Partners Infineon, Osram, Fraunhofer Gesellschaft IZM, Hella and Daimler have just achieved a breakthrough in the “µAFS” research project in the form of a new type of LED chip with an extremely fine structure. Monolithically structured pixel LED semiconductor layers are built up on a silicon substrate which, via the integration of circuit parts, allows the selective control of more than 1024 individually addressable pixels per LED chip. This LED technology developed in the project sponsored by the Federal Ministry for Education and Research (BMBF) is to be installed and tested in a Mercedes-Benz experimental vehicle in 2015.

LED and partial high beam

At present, it is possible to fit up to 100 LEDs with luminous surfaces in the millimetre range behind a lens.

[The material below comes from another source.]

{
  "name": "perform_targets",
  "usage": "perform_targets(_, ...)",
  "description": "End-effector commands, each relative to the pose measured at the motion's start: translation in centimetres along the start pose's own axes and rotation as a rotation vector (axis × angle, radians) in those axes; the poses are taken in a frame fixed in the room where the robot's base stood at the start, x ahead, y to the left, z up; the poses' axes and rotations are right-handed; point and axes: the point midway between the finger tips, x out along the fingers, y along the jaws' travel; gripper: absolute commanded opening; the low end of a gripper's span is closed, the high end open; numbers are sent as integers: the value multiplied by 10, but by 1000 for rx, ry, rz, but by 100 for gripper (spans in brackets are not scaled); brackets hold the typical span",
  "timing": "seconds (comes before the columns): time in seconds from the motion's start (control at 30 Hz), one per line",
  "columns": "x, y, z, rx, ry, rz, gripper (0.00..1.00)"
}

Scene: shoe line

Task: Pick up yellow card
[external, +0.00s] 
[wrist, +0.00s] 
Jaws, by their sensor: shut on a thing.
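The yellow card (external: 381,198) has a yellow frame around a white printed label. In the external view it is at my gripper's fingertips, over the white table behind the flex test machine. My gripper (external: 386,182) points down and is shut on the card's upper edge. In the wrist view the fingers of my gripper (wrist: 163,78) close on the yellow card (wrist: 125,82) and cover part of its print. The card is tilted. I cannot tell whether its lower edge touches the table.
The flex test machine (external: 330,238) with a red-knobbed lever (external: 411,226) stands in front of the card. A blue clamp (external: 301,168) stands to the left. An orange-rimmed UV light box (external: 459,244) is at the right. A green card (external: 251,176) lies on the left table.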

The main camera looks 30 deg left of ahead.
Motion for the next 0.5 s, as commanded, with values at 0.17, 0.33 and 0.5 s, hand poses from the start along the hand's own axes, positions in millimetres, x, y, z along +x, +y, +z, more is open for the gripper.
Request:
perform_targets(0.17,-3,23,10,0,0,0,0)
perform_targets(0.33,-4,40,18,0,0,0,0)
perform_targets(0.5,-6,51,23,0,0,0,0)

The idea of partial high beam goes back still further: in the face of ever denser traffic in the 1950s, computer pioneer Konrad Zuse (1910-1995) came up with a proposal for combining maximum illumination of the road with minimal irritation of oncoming traffic. Zuse employed several headlamps, each of which illuminated part of the road and could be switched off by means of photocells when the latter detected other cars within their range. In 1958 he had this ‘lighting system, photoelectrically controllable by counter light’ registered by the German patent office under the number 1190413. This partial high beam did not go into series production until this year, however, with the world premiere of the multibeam LED headlamp in the Mercedes-Benz CLS.